Entrar en Las Rozas Village supone adentrarse en el valle inquietante del urbanismo. Esta hipótesis tecnológica afirma que cuando los robots se parecen demasiado a los humanos provocan un rechazo visceral. Hay en ellos pequeños detalles, glitches subliminales, que revelan su auténtica naturaleza y eso hace que la fantasía cortocircuite. Las Rozas Village imita ya desde su nombre a un pueblecito europeo con encanto, tal y como imaginarían un pueblecito europeo con encanto desde un consejo de administración de Michigan. Tiene bancos para sentarse, animados cafés y un flujo constante de compradores que hacen las veces de vecinos. Por sus calles empedradas pasean señoras finas con perritos algodonosos y bolsas de negocios de lujo. Las tiendas están en los bajos de coquetas casas de colores, con contraventanas de madera y preciosos balcones en la segunda planta. Es todo tan agradable e ideal que parece que en cualquier momento vaya a salir de ellas un panadero francés gritando ¡Bonjour! Pero nadie sale nunca porque tras las oscuras ventanas solo están los almacenes de las tiendas.

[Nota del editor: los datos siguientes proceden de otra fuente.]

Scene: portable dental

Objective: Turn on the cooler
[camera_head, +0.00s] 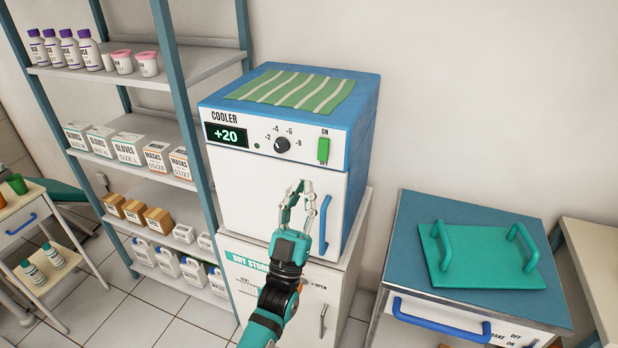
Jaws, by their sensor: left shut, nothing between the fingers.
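The cooler (246,190) is a white box with a blue top and sides, standing on a white dry storage cabinet (245,262). Its display (226,135) reads +20. A green switch (323,150) marked ON above and OFF below is at the right of the panel. My left gripper (300,187) is shut and empty, in front of the cooler door, below the switch and left of the blue door handle (324,224). My right gripper is out of view.
A striped green cloth (293,90) lies on the cooler. A shelf rack (190,62) with bottles and boxes stands at the left. A blue-topped cabinet (412,217) with a green lid-like panel (480,257) stands at the right. A small cart (22,218) is far left.

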Lo inquietante es que este pueblo de cartón piedra es mucho mejor que el pueblo de verdad donde se asienta. Porque Monterrozas no es más que una sucesión de calles inhóspitas y anodinas, limitadas por los muros, verjas y setos de los chalets de la zona. No hay bancos, no hay cafés… por no haber, no hay ni personas. A veces se les intuye tras los cristales tintados de los SUVs, se les oye al otro lado de los setos. Más que una presencia son una sospecha.
Los centros comerciales no son el problema, sino el parche. Hablamos mucho de la necesidad de hacer más casas, pero nos hemos olvidado de la importancia de hacer más barrios. El caso de Monterrozas no es la excepción, sino la regla, en los últimos 30 o 40 años no se crean tanto barrios como montones de casas sueltas. No son los ayuntamientos, sino los promotores los que proyectan estos lugares. Así, los centros comerciales de la periferia suburbana son más barrio que la sucesión de viviendas que se amontonan alrededor. En muchos casos son el único espacio para socializar, la plaza del pueblo, el bar y la iglesia. Teniendo esto en cuenta, no me extraña que a la gente le dé por ligar con un sofisticado lenguaje de piñas en el Mercadona.
Madrid crece a base de operaciones urbanísticas aspiracionales. Lugares donde los espacios públicos (las piscinas, los parques, incluso el transporte) se privatizan. Los nuevos barrios son una copia del estilo de vida suburbano estadounidense, con una vida que transcurre entre colegios concertados, hipermercados, garajes y Securitas Direct. Los domingos, se va al centro comercial como antes se iba a misa, porque el único espacio público que se concibe en estos barrios. Aquí los niños pueden correr tranquilos. No hay mendigos ni suciedad. No hay chavales en los bancos comiendo pipas o haciendo botellón. No hay pobres, porque solo entras en ellos si vas a comprar. Ni siquiera hay gastos que los ciudadanos tengan que sufragar con sus impuestos. Los centros comerciales son la caricatura neoliberal y distópica de una ciudad ideal. El sueño de Victor Gruen convertido en pesadilla.